Thursday, February 11, 2010

North Fork's LIRR riders blow the whistle

Rebels are once again rattling swords and threatening secession. The East End’s awake.

This happens every so often and then dissolves in simmering resentment. Usually it foments a brief resuscitation of the Peconic County movement, which is now probably around 50 years old and getting gray around the muzzle.

Generally the spark is financial, as in too much tax going out and not enough services coming in, but once in a while there are specific flashpoints, such as the Shoreham nuclear plant. When East Enders complained that they wouldn’t be able to escape westward in the event of a meltdown, who can forget then-Suffolk Comptroller Joe Caputo replying something to the effect of, “What’s the problem? They all have boats, don’t they?”

Some feel that kind of nurturing attitude is evident in the latest flare-up. This time it’s not Suffolk but the Metropolitan Transportation Authority playing the heavy. At issue is the MTA’s plan to shut down one Long Island Rail Road train from Brooklyn to Montauk and all service to the North Fork except for summer weekends.

Adding outrage is the timing, coming on the heels of Albany’s approval of the payroll tax to help close the MTA’s monster budget gap. “It’s taxation without transportation” was the snappy battle cry issued by Southold Supervisor Scott Russell at a recent rabble rousing in Greenport. “The East End can no longer serve as a cash cow to fund a system that mainly benefits New York City,” said County Legis. Ed Romaine. If the MTA doesn’t relent, he will call for immediate secession from the MTA and creation of a Peconic transportation authority.

Also backlashing has been William Schoolman, president of Hampton Luxury Liner, who recently wrote a $7,000 check to cover his MTA tax and then filed a complaint challenging the law’s constitutionality.

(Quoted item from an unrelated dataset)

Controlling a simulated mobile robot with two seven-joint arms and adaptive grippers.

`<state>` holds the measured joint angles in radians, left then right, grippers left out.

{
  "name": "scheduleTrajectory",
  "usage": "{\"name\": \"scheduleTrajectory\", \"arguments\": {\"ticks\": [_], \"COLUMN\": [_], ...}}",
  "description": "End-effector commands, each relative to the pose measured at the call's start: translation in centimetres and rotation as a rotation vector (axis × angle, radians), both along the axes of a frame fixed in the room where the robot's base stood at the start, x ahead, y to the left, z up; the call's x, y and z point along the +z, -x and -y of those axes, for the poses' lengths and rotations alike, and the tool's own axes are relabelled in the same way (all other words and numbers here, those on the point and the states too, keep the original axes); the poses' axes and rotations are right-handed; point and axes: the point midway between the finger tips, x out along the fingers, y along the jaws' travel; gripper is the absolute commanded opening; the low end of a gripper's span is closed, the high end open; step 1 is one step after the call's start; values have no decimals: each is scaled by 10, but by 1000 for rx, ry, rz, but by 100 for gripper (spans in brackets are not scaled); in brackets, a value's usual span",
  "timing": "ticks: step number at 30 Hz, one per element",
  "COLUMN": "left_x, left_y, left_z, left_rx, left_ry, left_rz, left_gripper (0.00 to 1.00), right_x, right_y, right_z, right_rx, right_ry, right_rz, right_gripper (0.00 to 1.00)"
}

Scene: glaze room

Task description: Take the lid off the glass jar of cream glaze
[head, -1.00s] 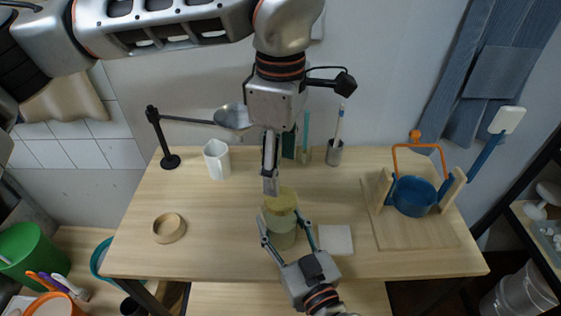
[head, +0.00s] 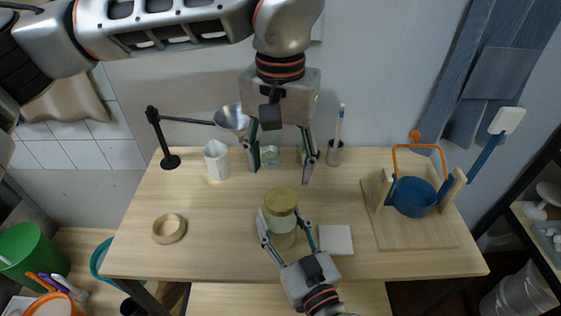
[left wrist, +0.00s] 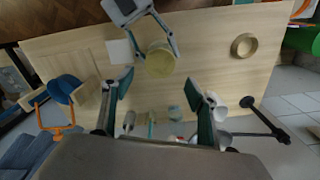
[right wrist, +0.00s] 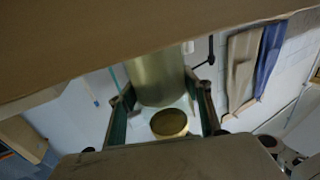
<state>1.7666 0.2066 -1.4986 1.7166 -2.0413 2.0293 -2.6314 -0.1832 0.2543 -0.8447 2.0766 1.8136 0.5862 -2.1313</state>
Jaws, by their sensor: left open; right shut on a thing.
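The glass jar (head: 281,240) of cream glaze stands upright near the front middle of the table. Its round tan lid (head: 281,201) sits on top of it; whether it is loose I cannot tell. The lid also shows in the left wrist view (left wrist: 160,63). My right gripper (head: 280,226) is shut on the jar's body from the front, one finger on each side. In the right wrist view the jar (right wrist: 156,82) is between its fingers. My left gripper (head: 281,166) is open and empty, fingers pointing down, behind and apart from the lid.
A white pitcher (head: 216,160), a funnel on a stand (head: 231,118) and a brush cup (head: 335,154) stand at the back. A wooden ring (head: 169,228) lies left, a white tile (head: 336,240) right of the jar. The table's left middle is clear.

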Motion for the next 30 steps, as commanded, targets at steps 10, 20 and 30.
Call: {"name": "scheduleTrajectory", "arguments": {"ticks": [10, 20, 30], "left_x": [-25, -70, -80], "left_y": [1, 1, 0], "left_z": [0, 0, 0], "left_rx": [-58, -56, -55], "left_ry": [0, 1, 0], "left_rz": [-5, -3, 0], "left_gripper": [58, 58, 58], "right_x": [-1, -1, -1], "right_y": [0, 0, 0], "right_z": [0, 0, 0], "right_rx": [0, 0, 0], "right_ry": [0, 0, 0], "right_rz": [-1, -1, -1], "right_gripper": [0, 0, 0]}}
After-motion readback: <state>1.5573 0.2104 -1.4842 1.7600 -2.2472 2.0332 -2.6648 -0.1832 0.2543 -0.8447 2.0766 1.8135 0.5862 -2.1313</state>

It’s illegal on a number of counts, he contends, but on a personal level it’s “particularly outrageous” because it forces him into the unpleasant position of subsidizing his competition, as he wrote in a recent commentary for Long Island Business News.

This is a sad turn in many ways, but especially for the North Fork, which has had a long love affair with the LIRR, dating back to that joyful July 27, 1844, when an all-day celebration marked the opening of the Main Line to Greenport. That put the North Fork on the agricultural and economic map, and forged an emotional bond that would be severely tattered by this cutback.

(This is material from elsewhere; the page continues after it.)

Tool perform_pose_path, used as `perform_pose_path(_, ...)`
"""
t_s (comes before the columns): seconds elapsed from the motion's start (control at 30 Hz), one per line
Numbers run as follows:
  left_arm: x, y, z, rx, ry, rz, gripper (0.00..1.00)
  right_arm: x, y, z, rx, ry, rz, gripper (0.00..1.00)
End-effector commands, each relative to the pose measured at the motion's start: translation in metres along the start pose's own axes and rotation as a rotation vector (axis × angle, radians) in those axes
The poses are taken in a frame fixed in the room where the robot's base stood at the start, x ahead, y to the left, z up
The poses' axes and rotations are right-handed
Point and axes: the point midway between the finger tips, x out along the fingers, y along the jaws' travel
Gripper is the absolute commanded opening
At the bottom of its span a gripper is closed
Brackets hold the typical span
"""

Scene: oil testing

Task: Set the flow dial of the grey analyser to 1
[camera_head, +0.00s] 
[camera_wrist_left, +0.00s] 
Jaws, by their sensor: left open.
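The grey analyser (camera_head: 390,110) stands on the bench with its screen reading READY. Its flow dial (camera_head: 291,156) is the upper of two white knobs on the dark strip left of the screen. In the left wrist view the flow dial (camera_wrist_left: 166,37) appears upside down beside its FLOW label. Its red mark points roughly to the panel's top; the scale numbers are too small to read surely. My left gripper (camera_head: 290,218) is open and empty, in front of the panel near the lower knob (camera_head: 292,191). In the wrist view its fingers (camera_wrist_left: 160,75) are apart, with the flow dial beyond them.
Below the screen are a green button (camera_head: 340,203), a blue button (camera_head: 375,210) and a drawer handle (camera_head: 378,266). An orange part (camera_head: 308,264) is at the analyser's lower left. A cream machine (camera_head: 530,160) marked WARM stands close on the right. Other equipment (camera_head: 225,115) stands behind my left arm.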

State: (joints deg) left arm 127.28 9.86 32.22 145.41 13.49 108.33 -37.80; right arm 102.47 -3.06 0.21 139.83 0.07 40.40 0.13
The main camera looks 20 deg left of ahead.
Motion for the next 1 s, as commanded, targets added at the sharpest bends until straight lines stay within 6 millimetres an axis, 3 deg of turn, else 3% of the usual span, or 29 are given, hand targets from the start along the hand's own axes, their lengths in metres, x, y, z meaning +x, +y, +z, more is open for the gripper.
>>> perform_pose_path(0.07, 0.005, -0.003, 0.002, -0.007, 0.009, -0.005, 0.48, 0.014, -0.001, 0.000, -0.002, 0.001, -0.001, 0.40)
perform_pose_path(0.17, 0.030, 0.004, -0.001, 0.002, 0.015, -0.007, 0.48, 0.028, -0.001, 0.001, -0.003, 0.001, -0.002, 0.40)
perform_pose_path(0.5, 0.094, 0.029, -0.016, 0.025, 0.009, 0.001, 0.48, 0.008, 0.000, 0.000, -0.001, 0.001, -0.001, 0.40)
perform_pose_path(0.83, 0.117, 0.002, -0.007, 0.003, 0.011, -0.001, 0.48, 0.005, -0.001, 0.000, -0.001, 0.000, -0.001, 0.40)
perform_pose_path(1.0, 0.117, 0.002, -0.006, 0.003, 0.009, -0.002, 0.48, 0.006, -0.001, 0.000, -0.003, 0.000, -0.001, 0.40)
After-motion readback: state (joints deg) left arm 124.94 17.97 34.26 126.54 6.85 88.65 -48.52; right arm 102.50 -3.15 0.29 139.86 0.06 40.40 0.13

But you can’t run a railroad on sentiment. The MTA faces a $400 million budget gap. Deficits have been run up “across the MTA family,” authority spokesman Aaron Donovan told me the other day. Cutbacks are planned “across the region, from the East End of Long Island to Rockland County. New York City is getting the most because that’s where the most service is.”

Of the LIRR cutbacks, the greatest impact is seen in the move from four peak trains to two on the Babylon branch, according to documents supplied by Donovan. There it’s projected that 1,100 passengers would be affected daily and $1.05 million would be saved in 2011. Second greatest would be the Greenport cutback, saving $991,000 but affecting only 190 passengers on weekdays and 160 on weekends.

Parsing those numbers, is it fair to say that the North Fork is the LIRR’s least profitable run? That’s kind of beside the point, MTA and LIRR spokesmen told me. All mass transit runs at a deficit. In the case of the LIRR, fares make up only 44 percent of the cost of the service, the rest coming from government subsidies. So the question isn’t so much revenue as it is ridership, and there the North Fork isn’t big. In 2008, for instance, those 160 weekend passengers meant 960 empty seats.

But still, it’s been a longtime and dedicated ridership, and those riders and their representatives deserve a chance to weigh in on the issue. In an unfortunate example of tone deafness, the MTA scheduled no hearings on the East End, “the latest slap in a long list of slaps in the face,” groused William Lindsay, presiding officer of the Suffolk Legislature.

The hearing is now slated for Monday, March 8, at County Center in Riverhead.